The passage marked a shift in Magris's attention, and denotes the primary difference between his two major works of geographical history. In Microcosms, Magris turns his attention to the unknown people, to the spearholders and chorus members.

Microcosms is an intimate work. The narrative moves from place to place—and often hearth to hearth—within Trieste and its surrounding region. Magris starts at his favorite cafe, then wanders out (in the chapters "Lagoons," "Antholz," and "Apsyrtides") to, respectively, the tidal basin of the Adriatic, the Tyrolean mountains, and the archipelago of islands off the coast—though he never seems away from home. He visits with old friends, meditates on how each area seems to thwart the machinations of history, and never pays too much attention to the names attached to anything. "Borders: a need, a fever, a curse," he writes. "Without them there is neither identity nor form, there is no existence; they create existence and arm it with its all-pervading talons, like the hawk that in order to exist and to love its nest must take a dive at the blackbird."

Trieste withstood centuries as history's football field through a combination of guile and patience. In one brilliant aside, Magris reminds us of Medea, the princess of Colchis who in Greek mythology conspires with Jason when he comes to capture the Golden Fleece. She ends up helping Jason kill her brother and ruin her homeland. Yet her betrayal does not lead to a happier life in Greece. Left without family or country, and realizing the ruthlessness of her husband, she turns on the only bond she has left and murders her children. In Magris's retelling, Medea's story becomes a cautionary tale for Triestines—what happens when you flee your home, or confuse a conqueror for a lover, or don't know what to keep and what to give away.

The story of Leon Sauta serves as an example of the opposite behavior. As Magris explains, the Nevoso Castle, owned by Prince Schönburg-Waldenburg, stands today thanks to the wiles of Sauta, its bursar:

Whenever the victors of the moment arrived—those who had taken possession and wanted to raze the castle to the ground—Sauta explained that they were now the new owners … hence it was absurd and against their own interests to destroy it. He said this to the Italians, the Germans and the Partisans and time and time again that simple, impeccable reasoning convinced occupiers and liberators.

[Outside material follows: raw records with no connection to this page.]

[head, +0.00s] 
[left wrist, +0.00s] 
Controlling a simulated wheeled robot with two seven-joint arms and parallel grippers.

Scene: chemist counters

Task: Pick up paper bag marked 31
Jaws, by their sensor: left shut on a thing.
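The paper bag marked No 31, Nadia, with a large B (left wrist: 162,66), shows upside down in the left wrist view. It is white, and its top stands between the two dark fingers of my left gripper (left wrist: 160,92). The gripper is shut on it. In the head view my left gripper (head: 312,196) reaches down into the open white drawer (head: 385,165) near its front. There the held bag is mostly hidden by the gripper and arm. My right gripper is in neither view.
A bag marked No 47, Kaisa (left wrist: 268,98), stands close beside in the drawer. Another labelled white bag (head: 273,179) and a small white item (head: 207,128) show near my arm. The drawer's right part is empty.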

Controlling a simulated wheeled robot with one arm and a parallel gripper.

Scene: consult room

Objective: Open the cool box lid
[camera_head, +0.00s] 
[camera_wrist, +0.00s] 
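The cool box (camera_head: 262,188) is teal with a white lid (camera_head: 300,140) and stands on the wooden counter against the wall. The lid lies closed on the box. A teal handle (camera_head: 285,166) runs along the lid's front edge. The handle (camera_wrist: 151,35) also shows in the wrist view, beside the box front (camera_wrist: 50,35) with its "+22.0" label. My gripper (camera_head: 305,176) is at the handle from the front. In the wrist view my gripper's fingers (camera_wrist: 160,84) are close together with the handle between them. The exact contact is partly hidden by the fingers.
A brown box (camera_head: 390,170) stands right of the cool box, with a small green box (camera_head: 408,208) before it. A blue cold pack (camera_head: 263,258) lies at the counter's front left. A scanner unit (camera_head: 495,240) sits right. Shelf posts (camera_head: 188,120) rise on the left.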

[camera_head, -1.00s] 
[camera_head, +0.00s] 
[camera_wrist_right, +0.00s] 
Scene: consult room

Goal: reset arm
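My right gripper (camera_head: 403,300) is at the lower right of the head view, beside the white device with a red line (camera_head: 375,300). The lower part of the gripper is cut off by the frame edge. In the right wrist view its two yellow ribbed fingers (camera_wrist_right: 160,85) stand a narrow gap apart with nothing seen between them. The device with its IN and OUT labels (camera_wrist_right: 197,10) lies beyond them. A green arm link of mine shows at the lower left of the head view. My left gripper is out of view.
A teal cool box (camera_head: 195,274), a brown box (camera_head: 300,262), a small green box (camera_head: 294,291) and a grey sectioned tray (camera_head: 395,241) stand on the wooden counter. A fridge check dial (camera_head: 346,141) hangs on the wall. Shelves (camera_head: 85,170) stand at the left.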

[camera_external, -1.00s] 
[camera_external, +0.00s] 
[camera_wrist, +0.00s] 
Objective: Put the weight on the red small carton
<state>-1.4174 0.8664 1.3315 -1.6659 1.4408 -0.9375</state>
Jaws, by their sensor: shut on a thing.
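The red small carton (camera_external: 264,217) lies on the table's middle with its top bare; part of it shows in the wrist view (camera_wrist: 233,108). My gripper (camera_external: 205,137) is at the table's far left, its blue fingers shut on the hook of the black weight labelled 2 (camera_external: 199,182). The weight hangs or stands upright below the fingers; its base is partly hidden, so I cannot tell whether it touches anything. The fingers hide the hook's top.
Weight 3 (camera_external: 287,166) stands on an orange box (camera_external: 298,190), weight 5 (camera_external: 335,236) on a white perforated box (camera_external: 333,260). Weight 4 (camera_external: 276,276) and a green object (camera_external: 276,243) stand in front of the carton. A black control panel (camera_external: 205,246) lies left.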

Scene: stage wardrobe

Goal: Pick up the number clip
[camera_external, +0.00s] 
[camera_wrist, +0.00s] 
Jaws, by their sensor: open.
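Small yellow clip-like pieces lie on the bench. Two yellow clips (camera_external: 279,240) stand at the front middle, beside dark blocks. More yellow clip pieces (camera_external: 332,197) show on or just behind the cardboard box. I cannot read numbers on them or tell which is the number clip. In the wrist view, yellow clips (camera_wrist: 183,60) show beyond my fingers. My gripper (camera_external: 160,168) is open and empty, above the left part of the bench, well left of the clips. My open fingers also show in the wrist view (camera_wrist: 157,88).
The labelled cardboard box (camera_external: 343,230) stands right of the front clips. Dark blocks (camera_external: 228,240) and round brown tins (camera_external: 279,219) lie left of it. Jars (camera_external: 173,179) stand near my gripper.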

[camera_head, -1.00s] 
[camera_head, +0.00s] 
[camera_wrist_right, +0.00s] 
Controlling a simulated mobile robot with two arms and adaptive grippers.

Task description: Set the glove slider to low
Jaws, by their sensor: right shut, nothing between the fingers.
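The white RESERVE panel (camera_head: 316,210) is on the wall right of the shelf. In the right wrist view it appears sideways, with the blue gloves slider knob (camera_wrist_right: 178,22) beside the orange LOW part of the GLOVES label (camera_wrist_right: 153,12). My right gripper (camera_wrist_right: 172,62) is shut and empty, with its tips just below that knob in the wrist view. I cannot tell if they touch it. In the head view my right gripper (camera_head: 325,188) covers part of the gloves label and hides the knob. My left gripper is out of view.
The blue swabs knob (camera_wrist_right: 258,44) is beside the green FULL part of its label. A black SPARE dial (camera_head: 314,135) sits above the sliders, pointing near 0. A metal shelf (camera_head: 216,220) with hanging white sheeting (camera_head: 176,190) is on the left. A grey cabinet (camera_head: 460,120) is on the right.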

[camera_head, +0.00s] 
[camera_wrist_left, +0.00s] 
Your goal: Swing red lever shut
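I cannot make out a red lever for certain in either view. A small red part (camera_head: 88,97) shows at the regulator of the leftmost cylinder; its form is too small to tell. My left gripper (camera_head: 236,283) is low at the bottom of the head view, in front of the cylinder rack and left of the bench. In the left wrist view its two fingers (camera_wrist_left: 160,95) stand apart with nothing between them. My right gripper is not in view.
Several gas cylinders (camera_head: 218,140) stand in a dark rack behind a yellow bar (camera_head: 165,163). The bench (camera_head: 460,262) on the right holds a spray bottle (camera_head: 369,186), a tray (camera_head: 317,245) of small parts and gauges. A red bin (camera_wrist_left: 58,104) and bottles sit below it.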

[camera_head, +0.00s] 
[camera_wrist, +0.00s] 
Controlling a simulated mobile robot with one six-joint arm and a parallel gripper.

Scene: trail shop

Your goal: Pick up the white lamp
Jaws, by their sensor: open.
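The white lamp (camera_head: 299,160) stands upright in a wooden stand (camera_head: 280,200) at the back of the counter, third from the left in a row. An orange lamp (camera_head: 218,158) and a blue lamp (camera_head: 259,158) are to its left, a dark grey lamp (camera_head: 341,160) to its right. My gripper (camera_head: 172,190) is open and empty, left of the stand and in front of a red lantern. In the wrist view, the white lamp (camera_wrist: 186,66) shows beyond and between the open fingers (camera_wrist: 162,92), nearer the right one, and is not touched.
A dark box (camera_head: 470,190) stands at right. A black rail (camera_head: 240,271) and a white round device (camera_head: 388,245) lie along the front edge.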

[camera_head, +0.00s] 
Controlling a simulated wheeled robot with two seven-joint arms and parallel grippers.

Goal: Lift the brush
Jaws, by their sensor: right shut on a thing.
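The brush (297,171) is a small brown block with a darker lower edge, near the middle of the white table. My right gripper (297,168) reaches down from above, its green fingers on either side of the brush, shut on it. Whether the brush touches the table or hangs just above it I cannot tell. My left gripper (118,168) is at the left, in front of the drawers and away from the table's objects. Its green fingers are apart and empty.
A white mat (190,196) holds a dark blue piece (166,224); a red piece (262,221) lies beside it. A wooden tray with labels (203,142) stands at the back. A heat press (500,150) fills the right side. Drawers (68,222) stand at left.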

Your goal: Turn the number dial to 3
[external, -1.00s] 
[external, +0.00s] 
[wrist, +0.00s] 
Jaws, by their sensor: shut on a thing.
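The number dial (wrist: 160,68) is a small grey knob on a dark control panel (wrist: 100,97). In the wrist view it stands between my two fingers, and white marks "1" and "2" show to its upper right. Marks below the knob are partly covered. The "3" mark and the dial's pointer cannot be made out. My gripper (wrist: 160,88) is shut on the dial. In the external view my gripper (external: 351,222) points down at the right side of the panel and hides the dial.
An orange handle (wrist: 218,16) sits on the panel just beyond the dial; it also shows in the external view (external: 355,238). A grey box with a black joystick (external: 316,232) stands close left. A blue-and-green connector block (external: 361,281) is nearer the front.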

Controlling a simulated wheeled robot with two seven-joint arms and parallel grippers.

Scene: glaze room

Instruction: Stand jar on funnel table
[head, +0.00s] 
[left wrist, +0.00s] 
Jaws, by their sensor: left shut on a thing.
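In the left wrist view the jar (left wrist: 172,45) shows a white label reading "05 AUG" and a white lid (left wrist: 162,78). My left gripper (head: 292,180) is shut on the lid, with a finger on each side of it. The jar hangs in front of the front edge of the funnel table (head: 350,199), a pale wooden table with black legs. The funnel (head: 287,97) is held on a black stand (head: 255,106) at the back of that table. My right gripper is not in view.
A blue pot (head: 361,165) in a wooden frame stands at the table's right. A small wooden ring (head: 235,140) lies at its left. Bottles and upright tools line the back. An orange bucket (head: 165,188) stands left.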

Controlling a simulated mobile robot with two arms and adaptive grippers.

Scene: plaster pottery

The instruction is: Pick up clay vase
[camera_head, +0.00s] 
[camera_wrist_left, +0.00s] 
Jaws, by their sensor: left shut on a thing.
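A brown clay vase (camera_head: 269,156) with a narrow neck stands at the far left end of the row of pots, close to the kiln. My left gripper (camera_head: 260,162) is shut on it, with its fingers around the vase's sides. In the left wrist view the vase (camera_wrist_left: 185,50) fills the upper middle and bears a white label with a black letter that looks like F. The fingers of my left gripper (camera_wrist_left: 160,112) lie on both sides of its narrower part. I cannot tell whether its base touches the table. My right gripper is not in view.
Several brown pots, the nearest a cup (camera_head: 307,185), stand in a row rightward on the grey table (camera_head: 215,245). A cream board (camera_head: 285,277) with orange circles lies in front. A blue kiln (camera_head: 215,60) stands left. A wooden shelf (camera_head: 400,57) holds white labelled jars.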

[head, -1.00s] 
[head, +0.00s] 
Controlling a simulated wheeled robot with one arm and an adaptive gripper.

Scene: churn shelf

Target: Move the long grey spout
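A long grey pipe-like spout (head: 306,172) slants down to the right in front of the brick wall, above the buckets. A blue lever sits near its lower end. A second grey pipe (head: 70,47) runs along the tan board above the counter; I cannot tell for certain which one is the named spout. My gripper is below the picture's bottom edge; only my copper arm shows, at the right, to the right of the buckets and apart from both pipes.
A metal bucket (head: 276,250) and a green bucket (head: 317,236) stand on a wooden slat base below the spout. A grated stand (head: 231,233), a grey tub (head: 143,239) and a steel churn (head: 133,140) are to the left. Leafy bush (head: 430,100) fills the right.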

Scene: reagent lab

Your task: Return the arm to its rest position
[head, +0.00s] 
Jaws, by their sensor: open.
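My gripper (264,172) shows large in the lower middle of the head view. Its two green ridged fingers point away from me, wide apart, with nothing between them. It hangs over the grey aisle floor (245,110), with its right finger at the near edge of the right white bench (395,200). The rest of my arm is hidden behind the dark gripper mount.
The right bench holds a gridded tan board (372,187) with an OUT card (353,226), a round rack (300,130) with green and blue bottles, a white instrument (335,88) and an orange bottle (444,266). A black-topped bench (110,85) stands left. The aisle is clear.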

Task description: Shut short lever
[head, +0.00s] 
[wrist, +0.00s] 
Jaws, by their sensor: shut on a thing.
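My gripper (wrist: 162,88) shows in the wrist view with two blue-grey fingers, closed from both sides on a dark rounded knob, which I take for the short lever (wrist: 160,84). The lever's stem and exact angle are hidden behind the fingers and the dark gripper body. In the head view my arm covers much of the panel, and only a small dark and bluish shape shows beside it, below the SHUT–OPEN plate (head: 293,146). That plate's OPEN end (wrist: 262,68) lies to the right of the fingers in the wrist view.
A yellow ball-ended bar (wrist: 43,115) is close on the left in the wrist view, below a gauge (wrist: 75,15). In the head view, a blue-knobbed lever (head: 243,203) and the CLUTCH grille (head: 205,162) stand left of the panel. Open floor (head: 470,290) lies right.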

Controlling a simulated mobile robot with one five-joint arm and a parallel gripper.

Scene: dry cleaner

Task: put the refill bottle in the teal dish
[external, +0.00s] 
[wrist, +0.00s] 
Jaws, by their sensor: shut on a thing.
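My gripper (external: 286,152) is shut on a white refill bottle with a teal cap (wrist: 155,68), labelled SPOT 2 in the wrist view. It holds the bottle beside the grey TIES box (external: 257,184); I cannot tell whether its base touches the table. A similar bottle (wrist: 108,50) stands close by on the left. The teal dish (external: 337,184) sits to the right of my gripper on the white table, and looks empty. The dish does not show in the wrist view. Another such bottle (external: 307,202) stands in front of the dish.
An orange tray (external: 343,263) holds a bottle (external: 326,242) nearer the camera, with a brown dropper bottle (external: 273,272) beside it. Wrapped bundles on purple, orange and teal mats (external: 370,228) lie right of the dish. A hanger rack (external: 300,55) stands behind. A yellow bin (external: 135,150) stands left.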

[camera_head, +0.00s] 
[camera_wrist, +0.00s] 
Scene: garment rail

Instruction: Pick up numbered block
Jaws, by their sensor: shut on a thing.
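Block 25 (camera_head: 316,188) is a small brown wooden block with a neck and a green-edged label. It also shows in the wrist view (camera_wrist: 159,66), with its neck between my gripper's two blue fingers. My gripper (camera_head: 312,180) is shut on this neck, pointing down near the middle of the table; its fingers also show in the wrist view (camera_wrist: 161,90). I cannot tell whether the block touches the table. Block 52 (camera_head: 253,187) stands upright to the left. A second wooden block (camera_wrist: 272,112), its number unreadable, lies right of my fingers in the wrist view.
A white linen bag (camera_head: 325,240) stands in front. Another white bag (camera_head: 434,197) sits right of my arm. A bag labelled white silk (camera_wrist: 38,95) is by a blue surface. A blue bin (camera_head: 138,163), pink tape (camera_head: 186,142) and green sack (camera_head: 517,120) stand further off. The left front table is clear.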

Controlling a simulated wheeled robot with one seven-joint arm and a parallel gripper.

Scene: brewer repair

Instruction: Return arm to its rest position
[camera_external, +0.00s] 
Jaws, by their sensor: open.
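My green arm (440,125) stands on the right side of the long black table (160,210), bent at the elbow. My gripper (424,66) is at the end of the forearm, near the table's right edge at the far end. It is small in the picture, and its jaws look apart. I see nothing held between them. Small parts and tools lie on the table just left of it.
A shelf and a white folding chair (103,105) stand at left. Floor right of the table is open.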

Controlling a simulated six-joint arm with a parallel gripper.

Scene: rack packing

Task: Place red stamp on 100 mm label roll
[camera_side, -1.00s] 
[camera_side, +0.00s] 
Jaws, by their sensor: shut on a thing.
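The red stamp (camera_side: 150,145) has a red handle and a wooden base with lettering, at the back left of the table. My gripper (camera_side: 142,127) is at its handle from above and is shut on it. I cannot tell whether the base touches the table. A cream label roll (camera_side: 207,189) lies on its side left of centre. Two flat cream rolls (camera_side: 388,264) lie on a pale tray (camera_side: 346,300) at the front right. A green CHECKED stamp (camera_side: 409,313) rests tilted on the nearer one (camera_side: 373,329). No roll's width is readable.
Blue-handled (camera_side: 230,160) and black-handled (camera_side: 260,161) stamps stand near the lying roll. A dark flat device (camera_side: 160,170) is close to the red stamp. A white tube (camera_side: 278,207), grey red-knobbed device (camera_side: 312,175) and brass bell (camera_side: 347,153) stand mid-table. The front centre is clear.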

What Sauta knew that Medea did not was what allowed the castle to remain, while the Golden Fleece was stolen. Sauta's allegiance to a building in a forest allowed him to give the whole thing over in name. The new boss got the deed, but nothing really changed.

It is not hard to see what Triestines feel the need to resist. Today it seems as if the eventualities of history, the slow shifts of power from one great empire to the next, have accelerated. Behemoth states crumble and fractious groups grab at ever-smaller bits of power. But what's old is what's new. In the 1990s, neighboring Yugoslavia exploded, showcasing the flip side of history—memory as the "all-pervading talons" of a fierce beast. And that crisis is never far from Magris's mind. Survival in a region that has come to resemble a meat grinder can be a gruesome business, and the secret, according to Magris, is to take what is meted out, wait, and remember. Triestines, unlike Medea, have not confused conquerors for lovers.

And so we read the stories of Trieste's spinster aunts, priests, old soldiers, and quirky government functionaries—many of them Magris's neighbors and relations. He goes to see Paolo, an old man on the tiny Adriatic island of Canidole, who is more than happy to tell the story of how he became a local hero. After being conscripted to fight for Italy in World War II, Paolo returned home to take care of his mother. Now a citizen of a Yugoslav island, Paolo was again called up, this time for service in Tito's army. Feeling he had done enough, Paolo demurred. When the police came, he hid in the surf. When the army came, he hid again. When they reported he wasn't there, he sent word that he was.

The alluvial marshes in "Lagoons" are eternally flooded and restored in the confluence of the seawater trapped behind the dunes and the rivers coming down from the Alps. The brackish water is itself in a constantly fluctuating state of imbalance—land is submerged, ships run aground and rust, a shrine becomes a temple and then a German bunker. Ovid's ghost haunts the marshland as time, space, and identity are blurred and bent, turned and twisted. Skimming along "that water-green that is the colour of life," Magris steps out of the boat into the shallows and writes of the ultimate metamorphosis of earth and water :

[O]ne's foot gladly sinks into the sludgy marsh. The turbid colour that clouds the gold of the sand with a dense brown is warm and good, a primordial silt; the silt of life, which is neither dirty nor clean, out of which men are made as are the faces that they love and desire and with which men make sandcastles and the images of their gods.

In a region known for shifting national identity, Magris mines a deeper vein running through the countryside, and through the long memory of its inhabitants.